How my recent trip to the US can help your trading… your stop loss…
I’m not sure I told you but the week before last I was working from the Agora Financial head offices, over in Baltimore, USA.
I was there to meet up with their experts and see how they do things there and what big ideas they are talking about…
So I can pass them on to you here, for you to get involved with.
One person I was very eager to meet was my US counterpart, Greg Guenthner…
Greg is the editor of Rude Awakening Pro and has years of experience in the markets. His work has even been published in Forbes, Yahoo Finance and countless other websites and publications
In fact you may already be familiar with him, as he’s written a little bit for Trading Point Pro earlier this year.
It was great to talk to him about the things that are going on in the markets, and get his feedback on my ideas about central bank market manipulation and also my recent turnaround on cryptocurrencies.
It was great to learn from him and today I want to give you the chance to learn from him too…
Here he is with a list of the 12 most common trading mistakes home traders make and how you can avoid them.
Check it out… and I’ll be back on Monday with more market insight.
The Trading Point
Kick These Dumb Trading Mistakes
to the Curb
Today I want to review our fixes for 12 of the market’s most common trading mistakes.
Even seasoned traders can fall into these traps. That’s why it’s so important to step back from the markets and take a critical look at our trading process.
With that in mind, here are 12 common mistakes many traders of every skill level tend to make:
1. Persistence in the face of repeated failure.
I’m not talking about the good kind of persistence over adversity.
That would involve introspection, research, learning — you get the idea.
In this case, I’m thinking of a trader who books consistent losses, yet doesn’t make any adjustments to try to correct the matter.

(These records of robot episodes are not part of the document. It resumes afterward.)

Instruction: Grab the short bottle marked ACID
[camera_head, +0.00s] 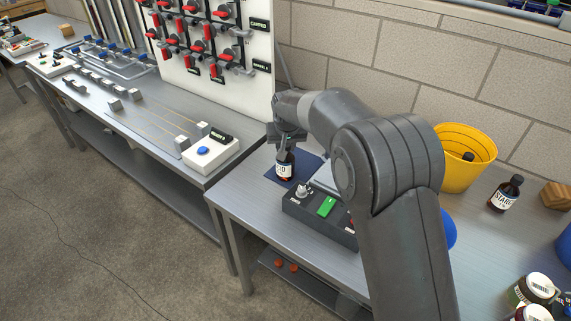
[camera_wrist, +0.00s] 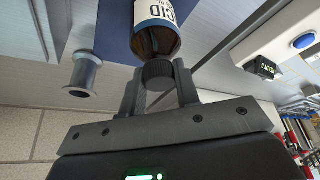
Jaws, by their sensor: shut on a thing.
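A small brown bottle (camera_head: 284,165) with a white and blue label is upright at the blue mat (camera_head: 310,168) on the bench. Part of its label reads "ID" in the head view and "CID" in the wrist view, where the bottle (camera_wrist: 155,40) fills the top middle. My gripper (camera_head: 286,146) comes down on it from above. In the wrist view my gripper (camera_wrist: 158,77) has its fingers shut on the bottle's dark ribbed cap. I cannot tell whether the bottle's base touches the mat.
A dark control box (camera_head: 318,216) with a green button stands just in front of the bottle. A yellow bucket (camera_head: 455,170) holds a dark-capped bottle. Another brown bottle (camera_head: 505,194), labelled "STARCH" or similar, stands farther right. A white box (camera_head: 211,152) with a blue button is on the left bench.

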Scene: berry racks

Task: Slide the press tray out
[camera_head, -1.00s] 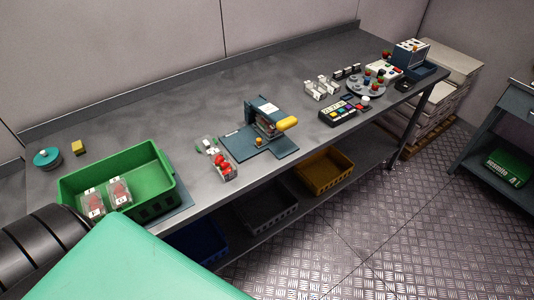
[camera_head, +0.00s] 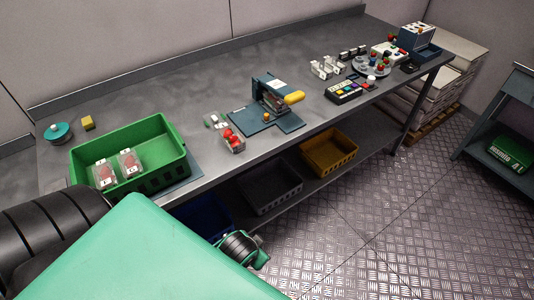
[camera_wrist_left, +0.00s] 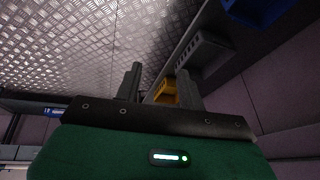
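The press (camera_head: 271,90) stands on the long grey bench in the head view, a dark blue frame with a yellow handle (camera_head: 293,98). A flat dark blue plate with a small orange-yellow knob (camera_head: 266,116) lies at its front and appears to be the press tray (camera_head: 287,122). My left gripper (camera_wrist_left: 159,88) shows in the left wrist view with its two dark fingers apart and nothing between them. It is away from the press, facing the floor and lower shelf. My right gripper is not in view.
A green crate (camera_head: 178,168) with two clear berry boxes stands at the left. A clear box of red berries (camera_head: 235,144) sits beside the press. A keypad (camera_head: 349,90) and round carousel (camera_head: 371,70) are farther right. Bins, including a yellow one (camera_head: 329,151), sit on the lower shelf.

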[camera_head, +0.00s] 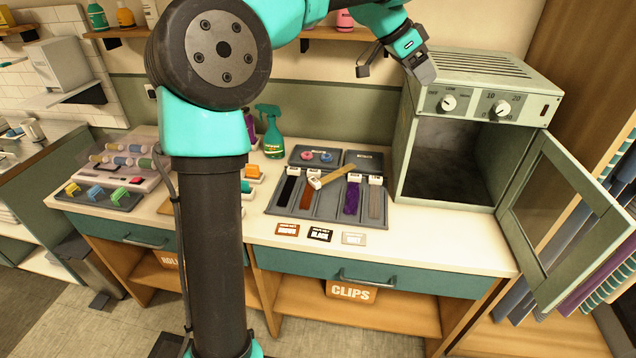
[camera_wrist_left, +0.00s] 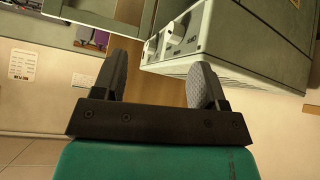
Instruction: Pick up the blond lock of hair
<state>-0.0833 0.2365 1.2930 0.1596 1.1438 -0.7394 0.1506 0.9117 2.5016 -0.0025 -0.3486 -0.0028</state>
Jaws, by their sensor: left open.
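The blond lock of hair (camera_head: 338,175) lies aslant over the dark grey tray (camera_head: 322,207) on the counter, its white-banded end at the lower left near the auburn lock. Black (camera_head: 288,188), auburn (camera_head: 308,193), purple (camera_head: 352,198) and grey (camera_head: 375,200) locks lie in the tray's slots. My left gripper (camera_head: 393,70) is open and empty, well above and to the right of the blond lock, beside the cabinet's upper left edge. Its open fingers (camera_wrist_left: 160,75) show in the left wrist view, where I cannot make out the blond lock. My right gripper is not in view.
A grey-green cabinet (camera_head: 480,70) with knobs stands right of the tray, its glass door (camera_head: 565,200) swung open. A green spray bottle (camera_head: 270,130) stands behind left. Small cards (camera_head: 320,235) lie before the tray. A shelf (camera_head: 340,33) runs above.

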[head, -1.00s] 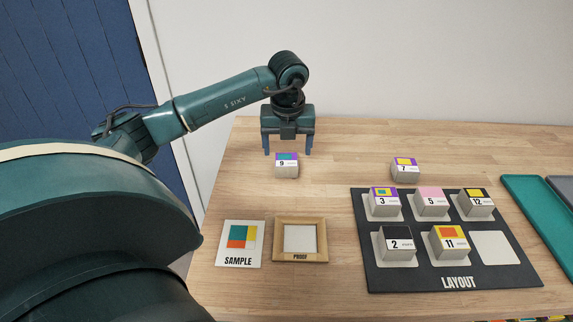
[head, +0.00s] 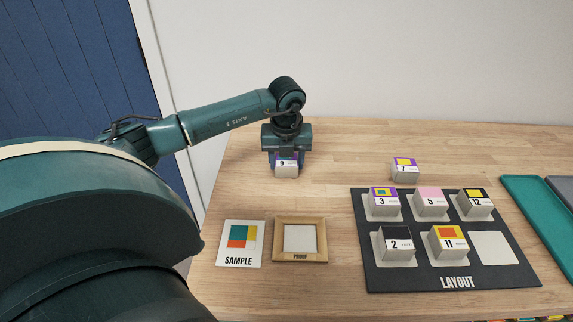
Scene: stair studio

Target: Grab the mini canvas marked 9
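The mini canvas marked 9 (head: 287,171) is a small pale block with a white number label, standing on the wooden table at the back left. My left gripper (head: 287,160) points down over it, with its fingers at the block's left and right sides. The gripper's body hides most of the block's top. Whether the fingers press on the block or stand just apart from it is too small to tell. The block looks to be resting on the table. My right gripper is not in view.
A canvas marked 7 (head: 405,171) stands to the right. The dark layout board (head: 460,271) holds several numbered canvases and has a bare pad (head: 494,248) at its lower right. A sample card (head: 241,261) and a wooden proof frame (head: 301,256) lie in front. A green tray (head: 540,205) is far right.

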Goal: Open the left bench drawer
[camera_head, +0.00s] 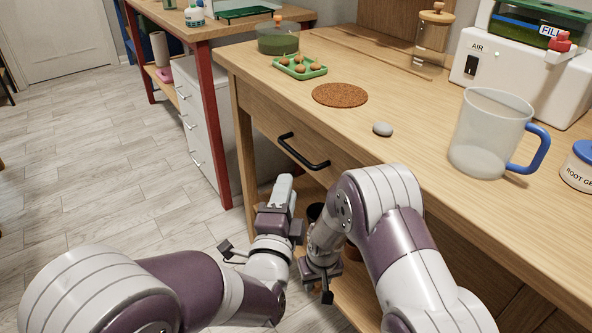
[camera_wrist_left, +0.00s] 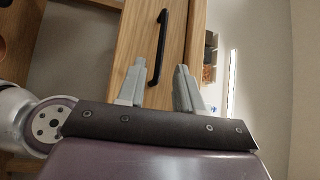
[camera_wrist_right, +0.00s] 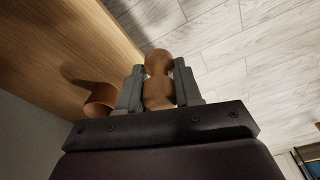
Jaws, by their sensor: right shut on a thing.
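The left bench drawer (camera_head: 266,118) has a black bar handle (camera_head: 302,152) and looks closed. In the left wrist view the handle (camera_wrist_left: 158,48) lies just ahead of my left gripper (camera_wrist_left: 156,76). Its two fingers are apart, with nothing between them. In the head view my left gripper (camera_head: 283,184) is below and in front of the handle, not touching it. In the right wrist view my right gripper (camera_wrist_right: 158,72) is shut on a brown, rounded, waisted object (camera_wrist_right: 159,78). In the head view my right arm hides that object.
A terracotta pot (camera_wrist_right: 101,100) is beside my right gripper. Open floor (camera_head: 100,150) lies to the left.

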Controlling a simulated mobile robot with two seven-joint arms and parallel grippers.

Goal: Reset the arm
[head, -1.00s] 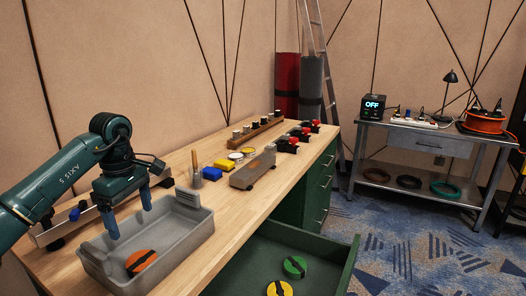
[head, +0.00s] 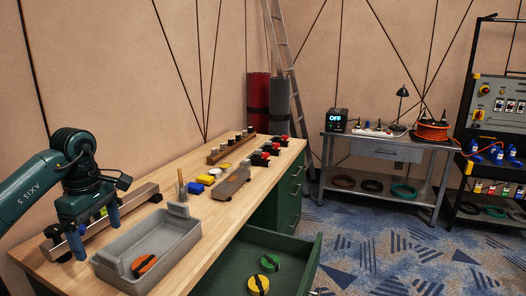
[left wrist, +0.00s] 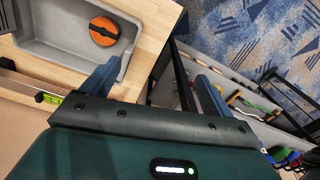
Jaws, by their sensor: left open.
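My left gripper (head: 95,232) is open and empty, with its two blue fingers apart and pointing down. In the head view it hangs at the left, beside the grey bin (head: 187,240) and in front of a long grey rail. An orange round piece with a black bar (head: 145,265) lies in the bin. In the left wrist view the open fingers of the left gripper (left wrist: 158,72) frame the wood table edge and the floor beyond. The bin (left wrist: 62,48) and the orange piece (left wrist: 104,31) show at upper left there. My right gripper is not in view.
The open green drawer (head: 231,262) holds a green piece (head: 270,262) and a yellow piece (head: 258,284). Red-topped parts, a wooden rack (head: 230,150) and a blue block (head: 205,179) stand further along the bench. A metal side table (head: 375,147) and a panel rack (head: 500,105) stand at right.

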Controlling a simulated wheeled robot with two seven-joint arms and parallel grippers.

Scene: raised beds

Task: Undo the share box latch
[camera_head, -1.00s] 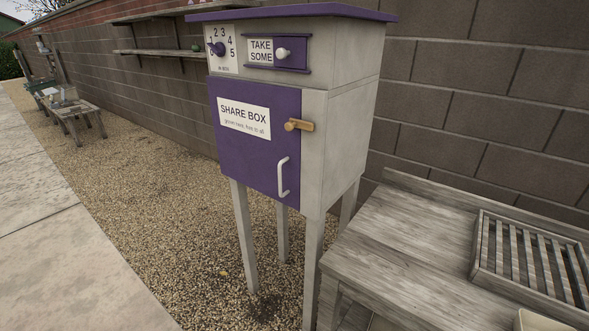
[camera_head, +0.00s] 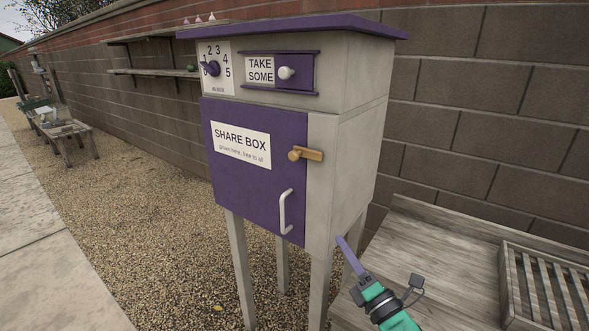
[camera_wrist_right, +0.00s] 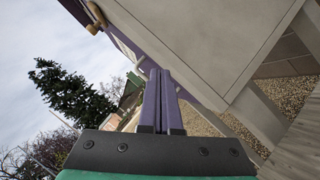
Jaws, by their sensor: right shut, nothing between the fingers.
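The share box (camera_head: 345,150) is a pale grey cabinet on legs with a purple door (camera_head: 235,185). Its wooden latch (camera_head: 308,154) lies about level, reaching from the door's right edge onto the grey frame. A white handle (camera_head: 285,212) is lower on the door. My right gripper (camera_head: 341,240) is shut and empty, below and to the right of the latch, apart from it. In the right wrist view the shut purple fingers (camera_wrist_right: 158,74) point up along the box, and part of the latch (camera_wrist_right: 95,14) shows at the top left. My left gripper is not in view.
A wooden bench (camera_head: 440,250) with a slatted tray (camera_head: 506,290) stands right of the box, near my right arm. A brick wall (camera_head: 480,110) runs behind. Above the door are a number dial (camera_head: 212,68) and a "take some" slider (camera_head: 293,73). Gravel (camera_head: 140,210) lies open at left.

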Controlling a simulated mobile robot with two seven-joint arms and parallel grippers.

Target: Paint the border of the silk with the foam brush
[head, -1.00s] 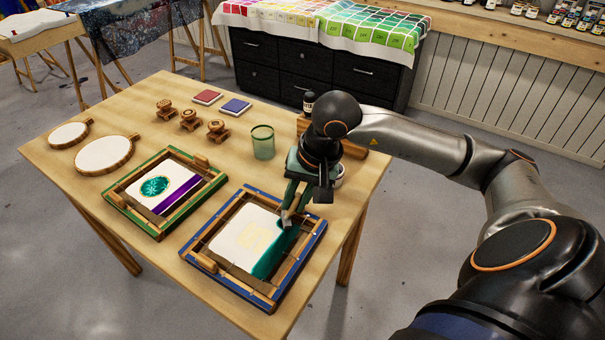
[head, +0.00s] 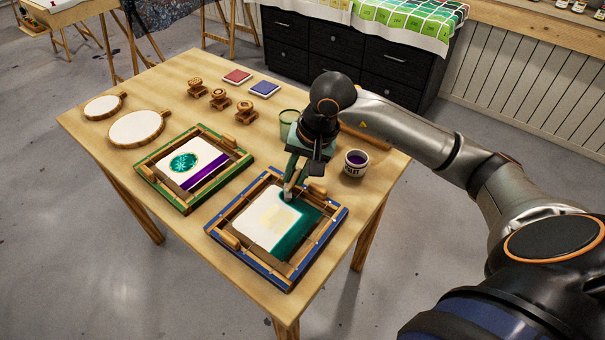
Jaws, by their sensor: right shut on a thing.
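The white silk (head: 255,221) is stretched in a blue-edged wooden frame (head: 240,262) at the table's front right. A teal band (head: 293,237) covers its right side and reaches along part of its far edge. A pale yellowish motif (head: 276,214) lies in the middle. My right gripper (head: 294,176) is shut on the foam brush (head: 288,195), pointing down over the far part of the silk. The brush tip is at or very close to the cloth; contact is too small to tell. My left gripper is not in view.
A green-edged frame (head: 174,198) with a purple-striped silk stands to the left. A pot of purple paint (head: 355,161) stands right of my gripper, a green glass (head: 289,121) behind it. Round hoops (head: 136,128), wooden stamps (head: 219,98) and ink pads (head: 264,88) lie farther back.

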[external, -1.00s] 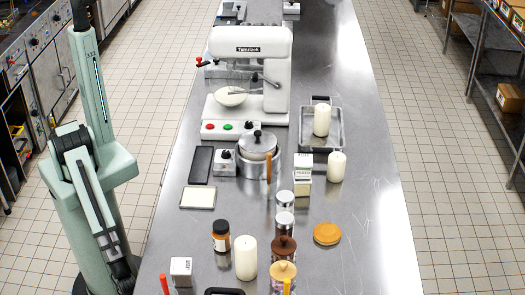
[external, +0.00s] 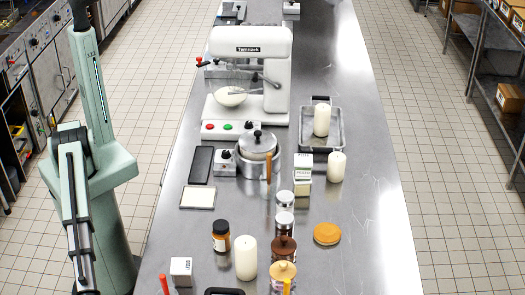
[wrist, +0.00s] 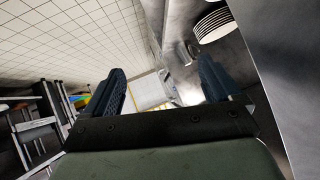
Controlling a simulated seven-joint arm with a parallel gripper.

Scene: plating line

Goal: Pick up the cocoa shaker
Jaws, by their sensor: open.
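Two small metal-topped shakers stand upright on the steel counter in the external view, a rear one (external: 285,201) and a front one (external: 285,222). I cannot tell which is the cocoa shaker, as no label is readable. Neither shaker can be made out in the wrist view.
White candles (external: 246,260), an amber bottle (external: 221,237), a tan-lidded jar (external: 283,273), a carton (external: 304,170) and a lidded pot (external: 258,165) crowd the area around the shakers. An orange disc (external: 327,234) lies to their right. The counter's right side (external: 375,245) is clear.

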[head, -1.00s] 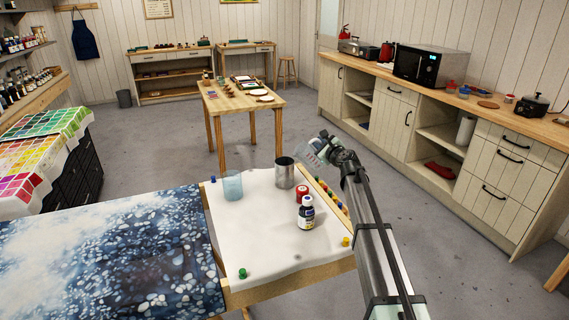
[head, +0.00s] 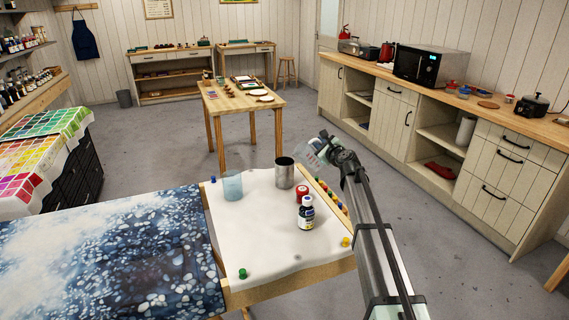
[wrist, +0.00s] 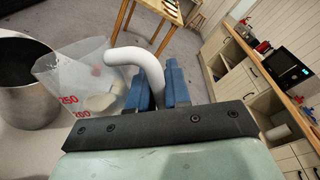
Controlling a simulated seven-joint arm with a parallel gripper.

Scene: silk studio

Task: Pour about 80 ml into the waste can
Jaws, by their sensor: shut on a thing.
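The waste can, a grey metal can (head: 285,172), stands upright at the far edge of the white cloth; it fills the left edge of the wrist view (wrist: 22,100). My gripper (head: 334,152) is shut on the white handle (wrist: 148,62) of a clear measuring jug (head: 312,154), its blue fingers (wrist: 160,88) either side. The jug (wrist: 70,82), with red 250 and 200 marks, is held tilted just right of the can, its mouth side close to the can's rim. Pale shapes show through its wall; the liquid level and any stream cannot be made out.
A pale blue translucent cup (head: 232,186) stands left of the can. A dark bottle with a white label (head: 306,213) and a red-topped jar (head: 302,194) stand in front of it. Coloured pins (head: 243,273) edge the white cloth (head: 262,240). Patterned blue fabric (head: 110,255) lies left.

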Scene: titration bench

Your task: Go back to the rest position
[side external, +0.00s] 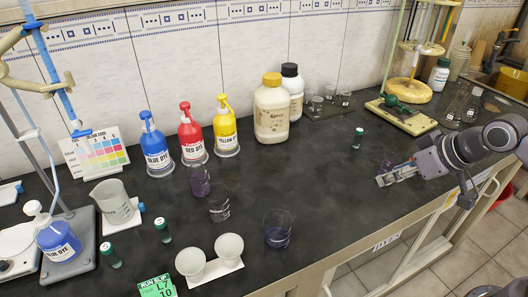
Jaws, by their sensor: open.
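My gripper (382,179) is at the right of the bench, low over the dark benchtop (330,185) near its front edge. Its jaws are open and point left. A small purple patch shows beside the jaws, too small to tell what it is. My arm reaches in from the right edge. A beaker (277,236) with dark purple liquid stands to the left of my gripper, apart from it.
Blue (156,150), red (192,135) and yellow (226,130) dye bottles stand along the wall.

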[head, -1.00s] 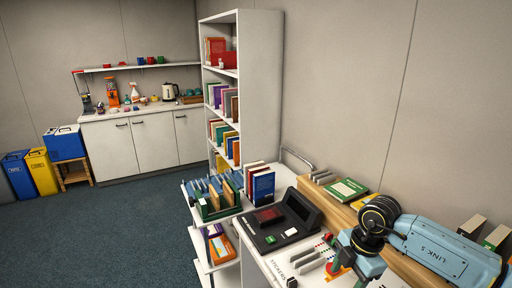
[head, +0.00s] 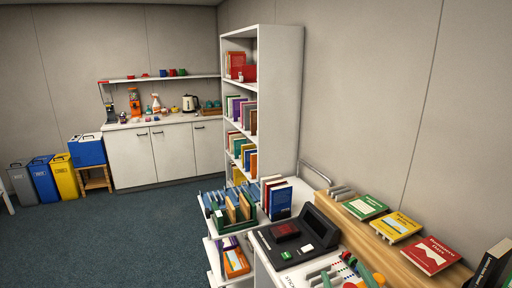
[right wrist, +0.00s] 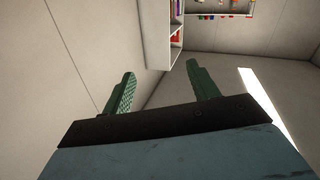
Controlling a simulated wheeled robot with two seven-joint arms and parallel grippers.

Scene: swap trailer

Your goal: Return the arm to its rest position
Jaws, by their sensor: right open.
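My right gripper (right wrist: 161,70) shows in the right wrist view, with two green fingers spread apart and nothing between them. Behind the fingers are bare wall, part of a white shelf and a bright strip. The gripper is clear of any object there. In the head view I cannot make out the right arm or its gripper. My left gripper is in neither view.
A desk at the lower right holds a dark console (head: 290,238) and a wooden ledge with a red book (head: 431,255), a yellow book (head: 396,227) and a green book (head: 365,207). A book cart (head: 232,218) stands by the tall bookcase (head: 282,95). The blue-grey floor (head: 130,240) at left is clear.

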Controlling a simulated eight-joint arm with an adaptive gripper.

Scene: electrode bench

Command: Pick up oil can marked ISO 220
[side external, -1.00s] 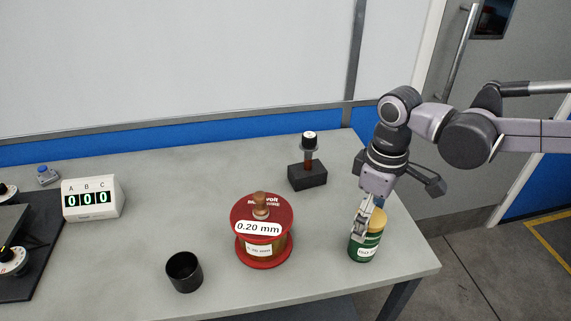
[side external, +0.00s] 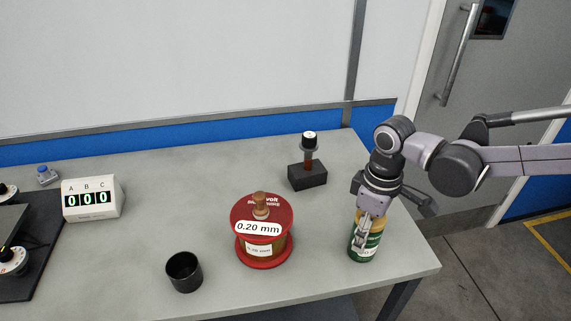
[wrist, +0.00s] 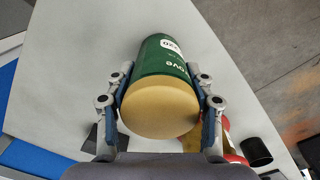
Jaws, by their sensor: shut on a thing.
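The oil can (side external: 361,252) is a green cylinder with a tan top and a pale label, near the right end of the bench. My gripper (side external: 367,232) is over it from above, with its fingers against the can's sides. In the wrist view the can (wrist: 165,62) lies between the two fingers of my gripper (wrist: 162,103), one on each side. I cannot tell whether the can is clear of the bench top.
A red wire spool (side external: 264,250) marked 0.20 mm stands left of the can. The bench's right edge (side external: 425,252) is close to the can.

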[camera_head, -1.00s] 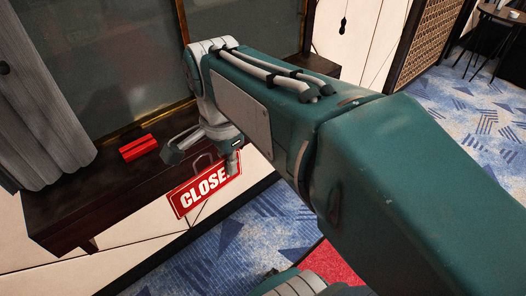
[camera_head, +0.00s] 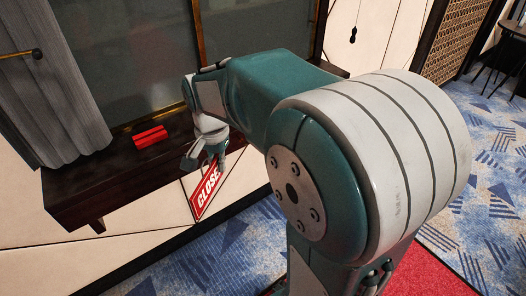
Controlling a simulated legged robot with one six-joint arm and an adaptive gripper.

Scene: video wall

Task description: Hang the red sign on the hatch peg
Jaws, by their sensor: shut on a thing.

He never considers that his approach is the problem, just that he’s had back luck or something.
Speaking of which…
2. Failure to analyze losing trades.
You’re booking loser after loser, yet you’re sweeping the results under the rug without any adjustment whatsoever? What’s the definition of insanity again?
3. Missing good trades from your watch list because you aren’t paying attention.
This is an easy one. Set an alert! If you want to trade a stock when it breaks above $30 and it’s sitting near $26, set an alert for $29.50. You’ll never miss a breakout again.
Don’t be an idiot and leave a trade for dead just because you wrote down the ticker and didn’t set an alert. There’s nothing worse than finding a Post-It Note on your desk with a ticker scribbled on it — and then finding out it’s doubled over the past month…
4. Taking trades that don’t fit your system’s criteria.
You’re not making fruit salad — you’re trading. Why trade bananas and grapes if oranges are your thing? Stick with what you know.5. Not having a concrete trading plan.
So you bought a stock you like. Now what? When do you sell? What are your targets? What about stop losses?
What, you didn’t consider the fact that this trade might not work out? Whoops. Probably should have figured that one out beforehand…
6. Buying someone else’s trade on a whim
Your ideas might overlap with your next-door neighbour. But don’t get in a situation where you’re reliant on him to tell you whether you should be in or out. If you’re taking your poker buddy’s trade, you better be prepared to own it…
7. Revenge trading
This is when you chase after a not-so-perfect trade because you’ve lost money on the stock before and it “owes you one”.
The market doesn’t care. Sorry. This scenario is kind of like dating your ex-girlfriend’s best friend. Sure, it might be fun at first. But there’s no way in hell it ends without your car getting keyed…
8. Playing favorites
The stock was good to you, so you come back for more even though you probably shouldn’t. This is much more prevalent and more difficult to correct than No. 7. It’s tough getting rid of the good vibes of a trade that was “just right”.
9. Ignoring stops
Your technique doesn’t matter. If you ignore your stops, you’re just shooting yourself in the foot. This is when trades become investments — usually bad ones.
You’re constantly maxed-out and trying to do too much every single day. Your broker loves you, but your account is treading water. You never intended to be a daytrader — but you’re changing your mind and taking several round trips every day.
You need to hit the penalty box for a while to get your act together, but you’d rather try and grind it out. That’s usually a mistake.
Then there’s the exact opposite problem…
A short string of losses has paralyzed your trading. You end up riding the pine and ignoring quality set-ups instead of figuring out what went wrong and getting your act together.
This “break” allows you to get away from losing money without having the do the work required to make any improvements.
12. Refusal to pick a time frame
Here’s another version of the fruit salad problem. Some of your trades are short-term. A couple should play out in a few months. Oh, and you’re snagging a day-trade here and there.
Of course, there’s nothing wrong with having a couple of different portfolios. But a scatter-shot approach can be trouble. This is usually a problem beginning traders face when they’ve yet to discover their bread and butter.
Have you identified with some of these? Are you guilty of making one or more of these mistakes?
If you do, spend some time thinking how you can eradicate that behaviour from your trading. It will be worth the effort, believe me.